▶ Information provided:
_ _ _ _ _ _ _

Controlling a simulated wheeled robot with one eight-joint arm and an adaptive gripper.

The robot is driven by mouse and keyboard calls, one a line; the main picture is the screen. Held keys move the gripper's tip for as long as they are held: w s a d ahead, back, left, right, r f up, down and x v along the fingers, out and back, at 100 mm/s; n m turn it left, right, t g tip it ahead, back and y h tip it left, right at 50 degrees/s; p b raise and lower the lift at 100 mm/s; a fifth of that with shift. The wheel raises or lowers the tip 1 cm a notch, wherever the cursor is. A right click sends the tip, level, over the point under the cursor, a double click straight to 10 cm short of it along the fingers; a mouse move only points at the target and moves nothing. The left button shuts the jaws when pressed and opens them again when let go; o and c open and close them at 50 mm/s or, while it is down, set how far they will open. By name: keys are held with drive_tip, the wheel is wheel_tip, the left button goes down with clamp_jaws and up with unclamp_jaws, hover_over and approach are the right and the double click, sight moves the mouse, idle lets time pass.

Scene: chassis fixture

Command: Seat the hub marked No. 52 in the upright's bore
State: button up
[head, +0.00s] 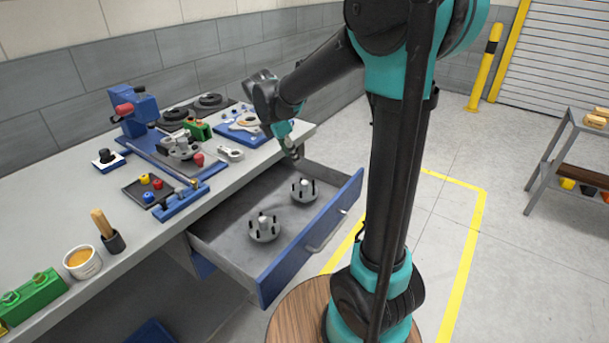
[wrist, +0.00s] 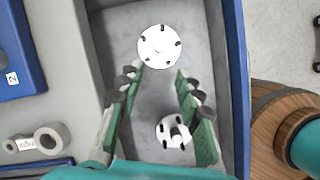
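Two pale round hubs with dark pegs lie in the open drawer: a nearer hub (head: 264,230) and a farther hub (head: 304,190). In the wrist view one hub (wrist: 160,47) is just beyond my fingertips and the other (wrist: 173,132) shows between the fingers. No number is readable on either. My gripper (head: 291,151) is over the drawer's far end; its green-padded fingers (wrist: 160,76) are spread with nothing between the pads. A grey metal assembly (head: 181,147) stands on a blue plate on the bench; I cannot tell whether it is the upright, and no bore is clear.
A blue clamp stand (head: 137,112), a small-parts tray (head: 148,187), a loose link (head: 230,153) and a white cup (head: 82,262) are on the bench. A shelf (head: 560,160) stands far right.

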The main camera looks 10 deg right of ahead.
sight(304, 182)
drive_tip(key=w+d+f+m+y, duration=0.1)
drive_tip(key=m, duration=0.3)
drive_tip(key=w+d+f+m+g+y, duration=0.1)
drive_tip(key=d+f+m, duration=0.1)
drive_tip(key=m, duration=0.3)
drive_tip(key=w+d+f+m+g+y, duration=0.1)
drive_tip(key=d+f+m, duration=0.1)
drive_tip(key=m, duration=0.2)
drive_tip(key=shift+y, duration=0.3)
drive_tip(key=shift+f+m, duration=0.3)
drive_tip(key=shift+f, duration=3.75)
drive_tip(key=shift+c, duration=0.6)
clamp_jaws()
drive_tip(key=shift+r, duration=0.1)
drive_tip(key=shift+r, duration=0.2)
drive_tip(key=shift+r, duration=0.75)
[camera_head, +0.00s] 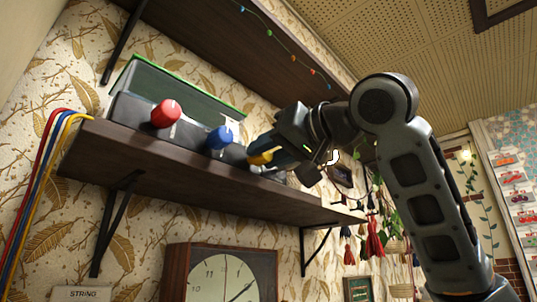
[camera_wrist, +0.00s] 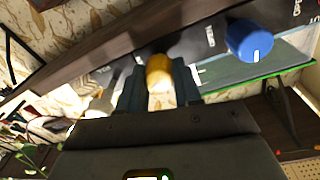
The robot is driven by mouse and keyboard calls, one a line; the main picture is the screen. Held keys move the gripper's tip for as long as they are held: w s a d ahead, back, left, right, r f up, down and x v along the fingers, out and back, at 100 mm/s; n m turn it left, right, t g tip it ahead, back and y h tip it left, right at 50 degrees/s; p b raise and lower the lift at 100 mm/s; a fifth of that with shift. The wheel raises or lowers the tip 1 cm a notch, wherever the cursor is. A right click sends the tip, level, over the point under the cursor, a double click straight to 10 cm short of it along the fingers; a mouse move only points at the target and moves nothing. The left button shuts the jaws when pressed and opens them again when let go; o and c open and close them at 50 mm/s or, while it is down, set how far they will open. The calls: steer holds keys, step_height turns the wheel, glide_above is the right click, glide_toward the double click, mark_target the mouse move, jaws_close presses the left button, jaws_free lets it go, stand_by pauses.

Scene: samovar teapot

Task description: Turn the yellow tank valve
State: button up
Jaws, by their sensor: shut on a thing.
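The yellow valve (camera_head: 260,158) is a knob on the front of a dark panel box (camera_head: 135,112) on the wooden shelf. In the wrist view the yellow valve (camera_wrist: 159,70) sits between the two fingers of my gripper (camera_wrist: 158,88). My gripper also shows in the head view (camera_head: 275,155), reaching in from the right. It is shut on the yellow valve, whose sides are partly hidden by the fingers. A blue knob (camera_head: 219,138) and a red knob (camera_head: 166,113) stand to its left in the head view. The blue knob (camera_wrist: 249,40) is at the upper right in the wrist view.
The wooden shelf (camera_head: 190,180) runs below the panel, and another shelf (camera_head: 215,40) hangs above. Red, blue and yellow cables (camera_head: 45,170) hang at the left. A clock (camera_head: 222,280) stands below. Hanging tassels (camera_head: 374,240) are beyond my arm at the right.

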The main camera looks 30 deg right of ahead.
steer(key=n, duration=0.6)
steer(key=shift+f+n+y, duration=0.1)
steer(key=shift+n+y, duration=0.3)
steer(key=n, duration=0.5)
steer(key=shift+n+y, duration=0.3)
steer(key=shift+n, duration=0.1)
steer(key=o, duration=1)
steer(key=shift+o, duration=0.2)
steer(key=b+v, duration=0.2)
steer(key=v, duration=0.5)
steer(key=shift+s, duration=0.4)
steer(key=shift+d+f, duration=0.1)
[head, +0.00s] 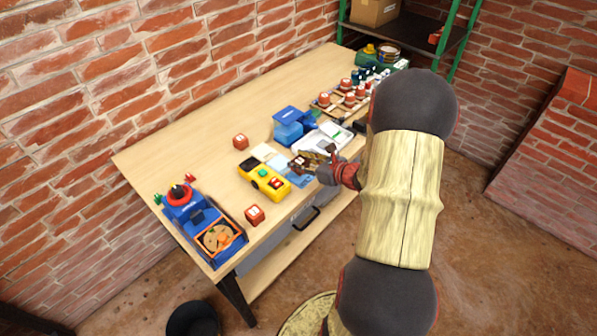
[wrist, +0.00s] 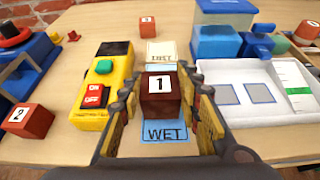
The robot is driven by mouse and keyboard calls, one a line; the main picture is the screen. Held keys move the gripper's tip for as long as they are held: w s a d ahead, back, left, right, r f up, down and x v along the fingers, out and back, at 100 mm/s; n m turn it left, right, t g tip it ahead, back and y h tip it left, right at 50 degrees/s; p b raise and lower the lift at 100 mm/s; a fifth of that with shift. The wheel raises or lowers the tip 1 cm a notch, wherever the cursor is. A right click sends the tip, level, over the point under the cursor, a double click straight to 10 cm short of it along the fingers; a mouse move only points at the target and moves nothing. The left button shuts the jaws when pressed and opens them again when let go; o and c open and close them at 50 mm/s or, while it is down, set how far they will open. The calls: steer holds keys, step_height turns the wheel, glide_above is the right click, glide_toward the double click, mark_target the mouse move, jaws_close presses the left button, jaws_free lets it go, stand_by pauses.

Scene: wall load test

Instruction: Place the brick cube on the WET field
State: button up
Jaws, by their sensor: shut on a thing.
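My gripper (wrist: 163,112) is shut on a dark red brick cube (wrist: 160,90) with a white label "1". The cube sits between the yellow-padded fingers. In the head view the same cube (head: 298,164) is at the front of the bench, left of my gripper (head: 312,164). The blue WET field (wrist: 165,132) shows just below the cube in the wrist view, its lettering in clear sight. It is partly hidden by the cube and fingers. It also shows in the head view (head: 299,181). I cannot tell whether the cube touches the surface.
A yellow switch box (wrist: 96,90) stands close left of my gripper. A white tray (wrist: 262,117) lies close right. A cream field (wrist: 160,52) is behind the cube. Other brick cubes stand behind (wrist: 147,26) and left (wrist: 29,119). A blue device (head: 288,125) is behind.

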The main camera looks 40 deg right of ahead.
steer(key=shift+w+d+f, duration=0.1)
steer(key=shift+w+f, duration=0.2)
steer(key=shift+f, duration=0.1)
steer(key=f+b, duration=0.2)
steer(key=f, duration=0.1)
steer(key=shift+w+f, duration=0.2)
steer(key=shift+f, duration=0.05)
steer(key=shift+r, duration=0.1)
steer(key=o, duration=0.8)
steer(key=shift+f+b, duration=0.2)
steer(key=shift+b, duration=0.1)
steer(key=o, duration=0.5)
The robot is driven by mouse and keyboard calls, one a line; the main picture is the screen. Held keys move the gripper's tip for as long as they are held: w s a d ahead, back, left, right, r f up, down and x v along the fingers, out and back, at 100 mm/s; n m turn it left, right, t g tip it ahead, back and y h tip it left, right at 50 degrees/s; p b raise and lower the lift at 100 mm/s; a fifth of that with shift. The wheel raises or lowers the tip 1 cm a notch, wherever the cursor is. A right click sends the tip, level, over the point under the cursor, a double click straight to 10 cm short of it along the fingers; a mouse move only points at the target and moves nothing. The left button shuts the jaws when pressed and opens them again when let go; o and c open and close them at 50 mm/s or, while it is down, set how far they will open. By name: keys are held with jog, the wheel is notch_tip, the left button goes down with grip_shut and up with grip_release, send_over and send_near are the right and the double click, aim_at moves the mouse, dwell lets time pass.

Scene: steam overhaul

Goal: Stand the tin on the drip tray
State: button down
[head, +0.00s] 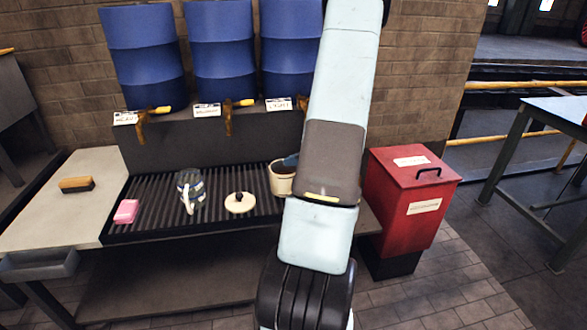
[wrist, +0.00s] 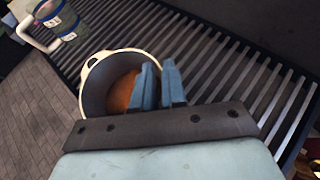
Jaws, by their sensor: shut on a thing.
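The cream tin (head: 281,184) is upright at the right part of the dark slatted drip tray (head: 160,217), partly hidden by my arm. I cannot tell whether its base touches the slats. In the wrist view, the open tin (wrist: 92,91) shows a dark inside with something orange-brown at the bottom, over the tray slats (wrist: 215,55). My gripper (wrist: 160,68) is shut on the tin's wall at the rim, with one blue finger inside it.
A cream lid with a dark knob (head: 240,203), a blue-banded glass jug (head: 190,190) and a pink block (head: 126,211) sit on the tray. A brush (head: 77,184) lies on the left counter. Blue drums (head: 222,55) with taps stand behind. A red bin (head: 412,195) stands right.

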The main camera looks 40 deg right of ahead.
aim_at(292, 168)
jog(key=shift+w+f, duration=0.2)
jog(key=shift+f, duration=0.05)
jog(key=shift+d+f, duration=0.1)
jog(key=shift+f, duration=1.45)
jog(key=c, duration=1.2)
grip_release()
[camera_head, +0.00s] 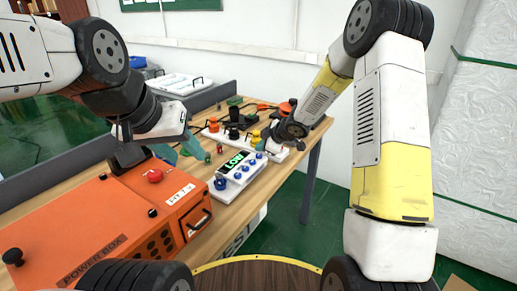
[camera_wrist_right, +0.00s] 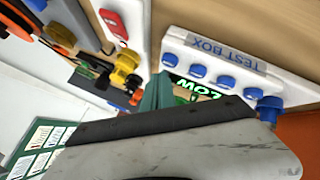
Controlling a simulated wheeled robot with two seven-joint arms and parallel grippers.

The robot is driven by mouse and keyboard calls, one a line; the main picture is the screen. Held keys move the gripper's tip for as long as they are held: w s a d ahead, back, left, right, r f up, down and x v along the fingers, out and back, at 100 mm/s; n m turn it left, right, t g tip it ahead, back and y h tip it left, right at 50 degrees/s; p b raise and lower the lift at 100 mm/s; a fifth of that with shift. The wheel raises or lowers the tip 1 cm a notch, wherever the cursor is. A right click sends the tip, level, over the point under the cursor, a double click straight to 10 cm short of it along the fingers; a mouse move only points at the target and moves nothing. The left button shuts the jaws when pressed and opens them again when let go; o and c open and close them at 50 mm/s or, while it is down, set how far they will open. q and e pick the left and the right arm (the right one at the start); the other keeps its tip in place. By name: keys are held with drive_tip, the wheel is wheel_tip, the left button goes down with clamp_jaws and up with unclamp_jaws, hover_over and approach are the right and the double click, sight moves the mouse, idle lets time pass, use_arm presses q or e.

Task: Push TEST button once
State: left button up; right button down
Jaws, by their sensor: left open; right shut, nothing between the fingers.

_ _ _ _ _ _ _

▶ Short problem:
Give the number of lines in the material above that have the word "joint" in them, and nothing more.

▶ Finished exercise:
2